Robot episode records

_____

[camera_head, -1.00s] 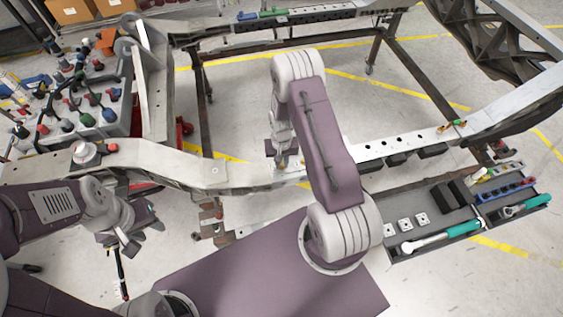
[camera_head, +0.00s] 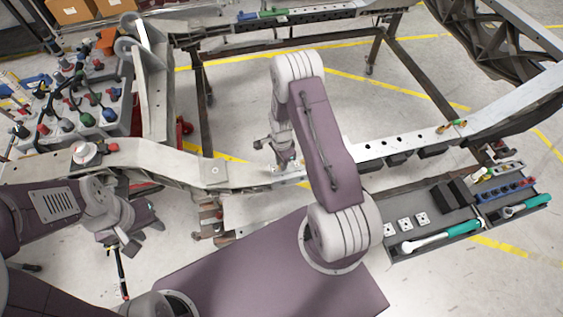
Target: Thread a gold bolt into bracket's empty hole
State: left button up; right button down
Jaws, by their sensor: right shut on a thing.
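My right gripper (camera_head: 284,162) points down over the front rail (camera_head: 214,172), partly behind my own forearm. It is shut on a thing too small and too hidden to make out. A pale metal bracket plate (camera_head: 288,170) lies on the rail at its fingertips. I cannot tell which of its holes is empty, nor whether the held thing touches it. No gold bolt shows clearly. My left gripper (camera_head: 122,246) is at the lower left, away from the rail, with its fingers apart.
A perforated silver beam (camera_head: 400,141) runs to the right, with a small orange-and-green item (camera_head: 452,126) on it. A grey tool tray (camera_head: 434,242) holds square plates, black blocks and a ratchet (camera_head: 440,236). A crowded fixture block (camera_head: 70,118) stands at left.

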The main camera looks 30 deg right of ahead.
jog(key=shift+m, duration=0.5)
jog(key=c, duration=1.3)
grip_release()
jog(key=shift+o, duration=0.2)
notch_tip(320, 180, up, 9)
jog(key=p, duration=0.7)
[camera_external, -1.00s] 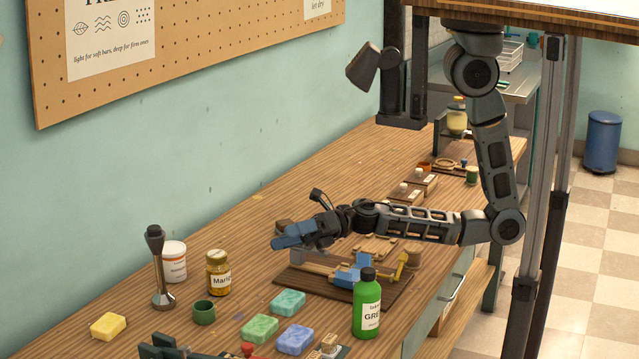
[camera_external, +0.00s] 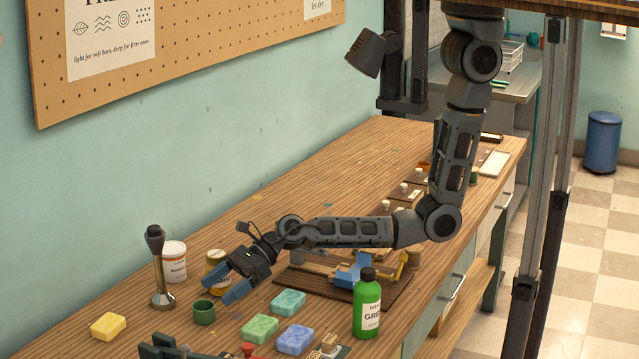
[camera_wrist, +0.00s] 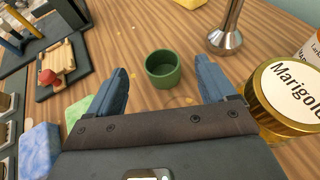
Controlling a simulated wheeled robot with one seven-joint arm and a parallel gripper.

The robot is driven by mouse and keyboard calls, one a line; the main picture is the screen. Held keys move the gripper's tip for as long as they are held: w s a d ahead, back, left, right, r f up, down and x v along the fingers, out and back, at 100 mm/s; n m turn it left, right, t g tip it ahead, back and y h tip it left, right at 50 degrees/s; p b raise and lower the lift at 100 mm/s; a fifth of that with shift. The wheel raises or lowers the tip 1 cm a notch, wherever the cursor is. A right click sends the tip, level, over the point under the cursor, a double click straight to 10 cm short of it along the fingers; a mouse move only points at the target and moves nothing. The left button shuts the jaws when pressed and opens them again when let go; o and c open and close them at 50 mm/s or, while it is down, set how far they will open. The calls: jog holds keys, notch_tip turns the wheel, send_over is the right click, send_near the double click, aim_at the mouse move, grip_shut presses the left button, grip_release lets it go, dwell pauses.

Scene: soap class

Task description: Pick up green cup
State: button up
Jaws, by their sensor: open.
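The green cup (camera_external: 204,312) stands upright and empty on the wooden workbench. In the wrist view the green cup (camera_wrist: 162,69) sits just beyond my fingertips, roughly centred between them. My gripper (camera_external: 232,289) is open, with its blue fingers pointing down toward the cup from its right side. The fingers do not appear to touch the cup.
A marigold jar (camera_external: 215,262) stands close beside my gripper, partly hidden by it; it is large at right in the wrist view (camera_wrist: 289,90). A stick blender (camera_external: 161,275) and white tub (camera_external: 173,262) are behind. Soap bars (camera_external: 288,302) and a green bottle (camera_external: 367,308) are nearby.

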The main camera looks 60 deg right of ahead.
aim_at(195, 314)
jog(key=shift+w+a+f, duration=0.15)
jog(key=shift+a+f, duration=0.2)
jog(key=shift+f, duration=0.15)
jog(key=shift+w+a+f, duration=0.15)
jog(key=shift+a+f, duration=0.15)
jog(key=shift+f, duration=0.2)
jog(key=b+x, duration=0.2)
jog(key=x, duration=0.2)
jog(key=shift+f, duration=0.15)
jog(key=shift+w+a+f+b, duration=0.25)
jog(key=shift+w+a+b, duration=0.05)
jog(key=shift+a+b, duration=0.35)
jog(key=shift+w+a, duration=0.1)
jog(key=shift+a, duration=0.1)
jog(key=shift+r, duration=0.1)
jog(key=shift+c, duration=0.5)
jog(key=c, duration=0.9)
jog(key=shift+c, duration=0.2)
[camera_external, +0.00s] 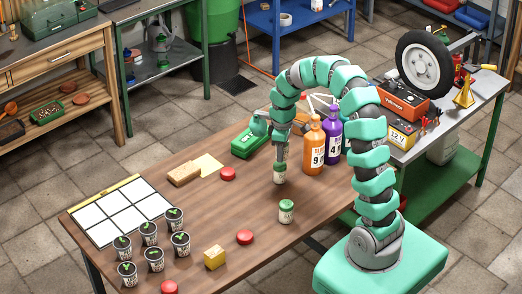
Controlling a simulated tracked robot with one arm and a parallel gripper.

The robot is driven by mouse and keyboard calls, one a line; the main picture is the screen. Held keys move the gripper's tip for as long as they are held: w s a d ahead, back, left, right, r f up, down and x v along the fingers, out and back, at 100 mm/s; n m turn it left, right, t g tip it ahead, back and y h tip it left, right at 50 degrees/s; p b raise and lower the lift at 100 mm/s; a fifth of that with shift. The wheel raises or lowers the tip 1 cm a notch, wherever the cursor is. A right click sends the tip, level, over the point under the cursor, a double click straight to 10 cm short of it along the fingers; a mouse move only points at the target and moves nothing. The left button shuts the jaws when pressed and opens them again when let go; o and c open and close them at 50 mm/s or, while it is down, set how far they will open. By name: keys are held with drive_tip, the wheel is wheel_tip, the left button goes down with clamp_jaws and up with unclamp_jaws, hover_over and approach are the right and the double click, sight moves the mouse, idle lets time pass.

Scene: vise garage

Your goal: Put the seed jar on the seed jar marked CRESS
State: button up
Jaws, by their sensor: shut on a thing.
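My gripper (281,158) points straight down over the wooden table and is shut on a seed jar (279,178), a small pale jar with a green top. I cannot tell whether this jar touches the table or hangs just above it. A second seed jar (286,212), pale with a green lid and a label, stands upright on the table, nearer the camera and apart from the held one. The labels are too small to read, so I cannot tell which jar is marked CRESS.
Orange (314,148) and purple (333,130) bottles stand close right of the held jar. A green case (249,144) lies behind it. Red discs (228,173), a yellow block (214,257), several seedling pots (150,233) and a white grid (122,212) occupy the table's left and front.

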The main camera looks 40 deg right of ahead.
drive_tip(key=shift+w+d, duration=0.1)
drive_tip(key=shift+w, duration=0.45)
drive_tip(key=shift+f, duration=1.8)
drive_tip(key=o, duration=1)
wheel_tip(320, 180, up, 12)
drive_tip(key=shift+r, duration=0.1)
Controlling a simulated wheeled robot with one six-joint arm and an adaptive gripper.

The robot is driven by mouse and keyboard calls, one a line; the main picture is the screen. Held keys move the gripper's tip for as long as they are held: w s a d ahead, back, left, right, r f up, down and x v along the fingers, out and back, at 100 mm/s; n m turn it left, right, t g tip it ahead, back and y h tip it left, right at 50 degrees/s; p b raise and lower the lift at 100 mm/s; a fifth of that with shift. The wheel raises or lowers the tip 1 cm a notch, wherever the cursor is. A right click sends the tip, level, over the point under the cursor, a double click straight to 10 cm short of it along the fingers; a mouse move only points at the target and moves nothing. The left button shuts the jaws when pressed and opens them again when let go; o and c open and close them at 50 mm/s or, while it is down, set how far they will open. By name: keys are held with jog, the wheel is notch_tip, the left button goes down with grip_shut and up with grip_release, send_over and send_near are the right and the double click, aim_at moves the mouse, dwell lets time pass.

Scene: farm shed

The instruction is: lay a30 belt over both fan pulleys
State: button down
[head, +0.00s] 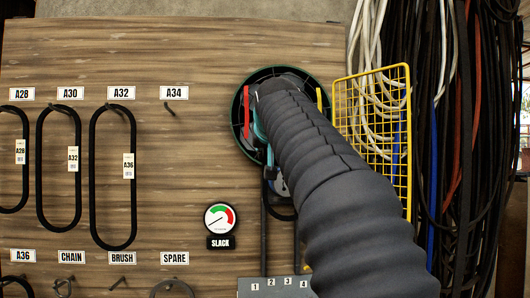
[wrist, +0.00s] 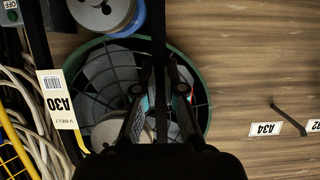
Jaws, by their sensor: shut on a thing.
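A black belt with a white A30 tag (wrist: 59,99) runs down the left of the wrist view. My gripper (wrist: 155,90) is shut on the belt, in front of the fan. The fan (head: 238,120) has a dark green ring, mostly behind my arm in the head view; its ring also shows in the wrist view (wrist: 205,115). A grey fan pulley (wrist: 115,133) sits at the hub, partly behind my gripper. A second grey pulley (wrist: 100,14) shows at the top of the wrist view. I cannot tell whether the belt touches either pulley.
A yellow mesh guard (head: 372,130) stands right of the fan, beside hanging cables (head: 465,120). Belts tagged A28 (head: 20,150), A32 (head: 73,158) and A36 (head: 128,165) hang at left. The A34 hook (head: 169,109) is bare. A SLACK gauge (head: 220,218) sits below.

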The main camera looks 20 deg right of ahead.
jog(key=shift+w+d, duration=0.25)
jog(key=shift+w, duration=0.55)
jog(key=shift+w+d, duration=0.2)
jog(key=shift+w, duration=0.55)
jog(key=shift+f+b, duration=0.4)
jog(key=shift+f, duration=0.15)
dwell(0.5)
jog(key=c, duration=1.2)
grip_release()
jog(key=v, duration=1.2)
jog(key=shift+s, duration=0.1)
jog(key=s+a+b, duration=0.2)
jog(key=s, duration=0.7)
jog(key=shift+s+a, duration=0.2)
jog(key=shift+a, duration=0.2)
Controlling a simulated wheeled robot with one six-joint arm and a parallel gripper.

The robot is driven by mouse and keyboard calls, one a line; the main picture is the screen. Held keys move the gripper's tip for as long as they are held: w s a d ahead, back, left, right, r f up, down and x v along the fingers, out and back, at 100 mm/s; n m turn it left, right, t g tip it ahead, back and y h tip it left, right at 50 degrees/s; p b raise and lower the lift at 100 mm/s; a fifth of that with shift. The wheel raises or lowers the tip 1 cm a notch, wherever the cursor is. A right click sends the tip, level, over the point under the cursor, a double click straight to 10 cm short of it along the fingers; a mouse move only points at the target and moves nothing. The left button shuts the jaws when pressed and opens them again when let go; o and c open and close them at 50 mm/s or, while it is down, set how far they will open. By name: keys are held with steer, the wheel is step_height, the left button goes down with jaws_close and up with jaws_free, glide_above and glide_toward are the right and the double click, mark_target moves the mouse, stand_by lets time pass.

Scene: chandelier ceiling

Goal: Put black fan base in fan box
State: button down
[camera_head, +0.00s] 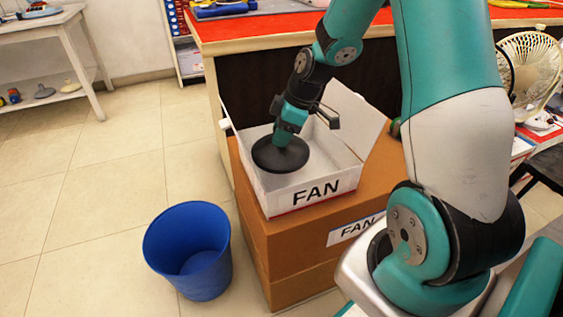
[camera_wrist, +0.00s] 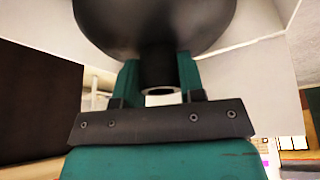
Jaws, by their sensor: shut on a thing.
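The black fan base (camera_head: 281,155) is a round dark disc with a short stem. My gripper (camera_head: 288,135) is shut on the stem and holds the base from above. In the head view the base is at the left part of the open white fan box (camera_head: 325,190), within its walls; I cannot tell whether it touches the box floor. The box is marked FAN and its flap stands up at the back right. In the wrist view the base (camera_wrist: 155,25) fills the top, with its hollow stem between the fingers (camera_wrist: 158,85).
The fan box stands on brown cartons (camera_head: 290,245) with another FAN label. A blue bin (camera_head: 190,250) stands on the floor to the left. A red-topped counter (camera_head: 270,32) is behind the box. A cream fan (camera_head: 530,70) stands at the right. The tiled floor at left is clear.

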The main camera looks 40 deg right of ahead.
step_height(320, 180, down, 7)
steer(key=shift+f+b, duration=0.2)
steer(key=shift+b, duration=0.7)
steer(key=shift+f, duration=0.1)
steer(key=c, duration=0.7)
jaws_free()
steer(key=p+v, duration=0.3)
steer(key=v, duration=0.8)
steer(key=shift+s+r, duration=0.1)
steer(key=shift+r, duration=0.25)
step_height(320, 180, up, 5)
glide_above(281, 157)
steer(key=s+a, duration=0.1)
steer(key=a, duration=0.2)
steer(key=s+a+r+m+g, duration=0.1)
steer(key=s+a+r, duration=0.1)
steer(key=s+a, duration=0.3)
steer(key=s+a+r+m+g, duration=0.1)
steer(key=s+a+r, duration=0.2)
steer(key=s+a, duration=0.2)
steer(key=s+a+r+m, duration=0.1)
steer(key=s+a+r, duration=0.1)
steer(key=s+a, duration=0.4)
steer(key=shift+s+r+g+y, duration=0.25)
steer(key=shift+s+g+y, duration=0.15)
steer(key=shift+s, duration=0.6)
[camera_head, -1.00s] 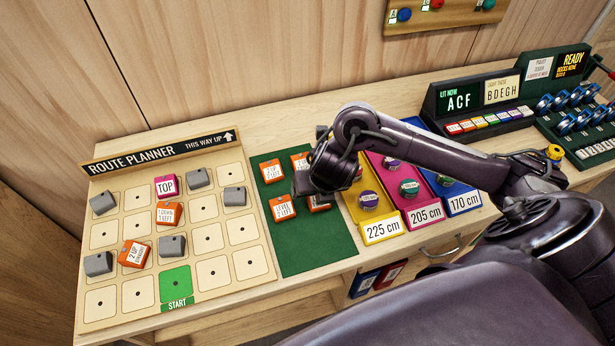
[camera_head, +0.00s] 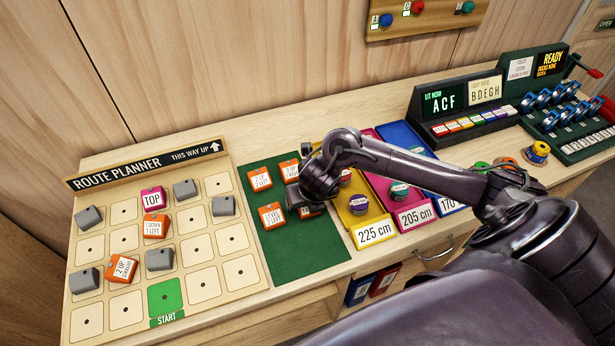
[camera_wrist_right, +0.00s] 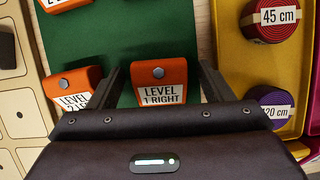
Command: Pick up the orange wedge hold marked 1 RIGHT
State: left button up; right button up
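The orange wedge hold marked LEVEL 1 RIGHT (camera_wrist_right: 160,80) rests on the green mat (camera_wrist_right: 120,35), with a grey bolt head above its label. In the head view this hold (camera_head: 311,211) is mostly hidden behind my right gripper, at the mat's right side. My right gripper (camera_wrist_right: 158,75) is open, with one dark finger on each side of the hold and a gap on both sides. I cannot tell how low the fingertips reach. In the head view the right gripper (camera_head: 306,201) hangs over the mat. My left gripper is not in view.
Another orange hold (camera_wrist_right: 74,90) stands just left of the left finger. More orange holds (camera_head: 260,179) sit further back on the mat. A yellow tray (camera_head: 357,218) with tape rolls lies close right. The route planner board (camera_head: 160,240) is left. The mat's front is clear.

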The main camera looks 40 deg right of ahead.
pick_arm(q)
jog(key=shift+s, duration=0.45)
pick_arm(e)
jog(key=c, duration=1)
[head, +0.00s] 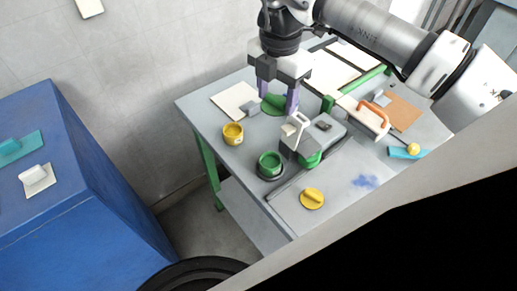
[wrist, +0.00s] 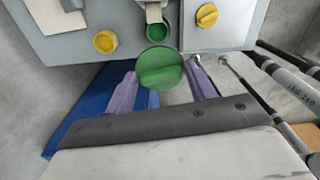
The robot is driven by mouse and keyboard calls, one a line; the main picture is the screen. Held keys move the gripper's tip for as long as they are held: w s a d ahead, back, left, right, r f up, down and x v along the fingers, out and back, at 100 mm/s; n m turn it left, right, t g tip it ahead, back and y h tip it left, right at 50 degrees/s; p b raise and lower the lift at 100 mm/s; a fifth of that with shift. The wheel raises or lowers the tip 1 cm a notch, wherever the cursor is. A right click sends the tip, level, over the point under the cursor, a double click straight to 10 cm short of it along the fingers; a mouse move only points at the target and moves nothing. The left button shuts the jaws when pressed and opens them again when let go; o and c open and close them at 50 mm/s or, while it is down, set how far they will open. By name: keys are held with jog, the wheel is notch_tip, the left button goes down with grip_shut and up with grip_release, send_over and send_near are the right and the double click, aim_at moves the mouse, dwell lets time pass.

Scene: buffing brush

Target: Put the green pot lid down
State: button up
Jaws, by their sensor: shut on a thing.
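The green pot lid (head: 273,104) is a flat round disc. My gripper (head: 277,104) is shut on it, with a purple finger on each side. In the wrist view the lid (wrist: 160,68) faces the camera between the fingers, and the table edge is behind it. Its height over the table is hard to tell. The open green pot (head: 269,163) stands near the table's front edge.
On the grey table (head: 350,160) stand a yellow pot (head: 233,133), a yellow lid (head: 312,198) and a grey block with a white handle (head: 297,130). A pale sheet (head: 234,101) lies at the back left. An orange-handled tool (head: 376,115) is right of my gripper. A blue cabinet (head: 85,190) stands left.

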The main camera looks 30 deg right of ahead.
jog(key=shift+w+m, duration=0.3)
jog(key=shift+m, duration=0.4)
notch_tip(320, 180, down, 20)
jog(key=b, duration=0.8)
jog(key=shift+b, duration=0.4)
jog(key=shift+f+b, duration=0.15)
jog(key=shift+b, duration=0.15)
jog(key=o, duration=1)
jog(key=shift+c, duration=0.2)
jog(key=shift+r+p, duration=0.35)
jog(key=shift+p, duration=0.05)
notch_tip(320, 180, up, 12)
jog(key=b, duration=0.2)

_____

## THE TASK
Your task is to repeat the opening line of the entries above and each line after it, ending with the line that has "Controlling a simulated wheeled robot with one seven-joint". Do not include the pictures.

## REPLY TO THE EXERCISE
[camera_head, -1.00s] 
[camera_head, +0.00s] 
Target: Thread a gold bolt into bracket's empty hole
State: left button up; right button down
Jaws, by their sensor: right shut on a thing.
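My right gripper (camera_head: 284,162) points down over the front rail (camera_head: 214,172), partly behind my own forearm. It is shut on a thing too small and too hidden to make out. A pale metal bracket plate (camera_head: 288,170) lies on the rail at its fingertips. I cannot tell which of its holes is empty, nor whether the held thing touches it. No gold bolt shows clearly. My left gripper (camera_head: 122,246) is at the lower left, away from the rail, with its fingers apart.
A perforated silver beam (camera_head: 400,141) runs to the right, with a small orange-and-green item (camera_head: 452,126) on it. A grey tool tray (camera_head: 434,242) holds square plates, black blocks and a ratchet (camera_head: 440,236). A crowded fixture block (camera_head: 70,118) stands at left.

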The main camera looks 30 deg right of ahead.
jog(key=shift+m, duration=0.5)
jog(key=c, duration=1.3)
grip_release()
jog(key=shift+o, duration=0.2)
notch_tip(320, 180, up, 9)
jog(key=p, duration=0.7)
[camera_external, -1.00s] 
[camera_external, +0.00s] 
[camera_wrist, +0.00s] 
Controlling a simulated wheeled robot with one seven-joint arm and a parallel gripper.

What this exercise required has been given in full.